If you are a trainer, you should be prompting your clients to budget their horse spending. Knowing when and how much they are willing to spend will help you forecast your revenue for the year and plan accordingly. Nothing spells disaster like planning for a big show group and having people cancel at the last minute because they can’t pay the bill. Encouraging your clients to think proactively about their spending can eliminate these types of problems.
The Chronicle of the Horse recently posted a great article written by an amateur rider lamenting the high cost of show horse ownership. The author discusses how she has made many tradeoffs, including living in an airstream full time, in order to fund her equestrian pursuits. At one point, she states that she was asked to add up her annual spending and she was “horrified” and “didn’t want to know”. It’s clear though as you read through her piece that she has actually put considerable amount of thought into her spending and her careful planning has allowed her to compete and train her horse.
Wanting to avoid the realities of our spending is a normal and commonplace reaction. Especially when we put a large amount of our resources towards recreation.
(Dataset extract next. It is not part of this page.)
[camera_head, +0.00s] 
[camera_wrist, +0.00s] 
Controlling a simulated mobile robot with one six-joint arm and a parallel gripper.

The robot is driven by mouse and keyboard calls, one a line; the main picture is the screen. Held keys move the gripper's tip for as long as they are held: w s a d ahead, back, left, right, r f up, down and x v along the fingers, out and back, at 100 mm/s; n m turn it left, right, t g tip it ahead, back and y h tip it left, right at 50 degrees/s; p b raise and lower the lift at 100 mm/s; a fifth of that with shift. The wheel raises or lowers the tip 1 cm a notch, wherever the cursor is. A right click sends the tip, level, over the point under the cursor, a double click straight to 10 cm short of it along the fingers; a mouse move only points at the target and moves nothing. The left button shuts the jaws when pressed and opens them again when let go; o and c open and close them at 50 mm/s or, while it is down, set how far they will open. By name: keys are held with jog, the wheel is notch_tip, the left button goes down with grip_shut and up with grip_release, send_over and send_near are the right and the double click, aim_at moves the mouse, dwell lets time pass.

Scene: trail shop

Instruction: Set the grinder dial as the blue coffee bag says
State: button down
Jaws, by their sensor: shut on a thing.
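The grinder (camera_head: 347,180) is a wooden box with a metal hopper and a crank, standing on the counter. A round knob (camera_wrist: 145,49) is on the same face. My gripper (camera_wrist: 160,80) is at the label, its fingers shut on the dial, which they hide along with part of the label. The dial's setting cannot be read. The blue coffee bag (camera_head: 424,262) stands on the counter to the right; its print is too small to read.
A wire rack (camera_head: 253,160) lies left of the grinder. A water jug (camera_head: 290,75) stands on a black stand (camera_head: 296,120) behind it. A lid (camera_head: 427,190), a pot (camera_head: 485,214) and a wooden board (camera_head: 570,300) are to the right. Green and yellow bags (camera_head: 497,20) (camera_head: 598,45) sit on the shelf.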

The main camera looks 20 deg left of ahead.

But it’s your money and you worked hard for it and should be able to use it as you see fit.
If you want to reduce the guilt factor, I suggest practicing responsible fiscal management by developing a budget for your horse related costs. Think about your goals for the year and align your spending to support those goals. For example, if you want to qualify for the state championships, determine which horse shows will give you the best bang for your buck for point accumulation and attend those. Spending thousands on out of state horse shows might not make sense if you can double the amount of shows you attend by staying in state.
Budgeting is all about tradeoffs and opportunity cost. You are given a finite resource and you need to add and subtract expenses in order to stay within your limit just like the author in the Chronicle post had to downsize her living situation in order to keep her horse. Knowing what that limit is at the beginning of the year and creating a plan, gives you control over your spending and minimizes surprises.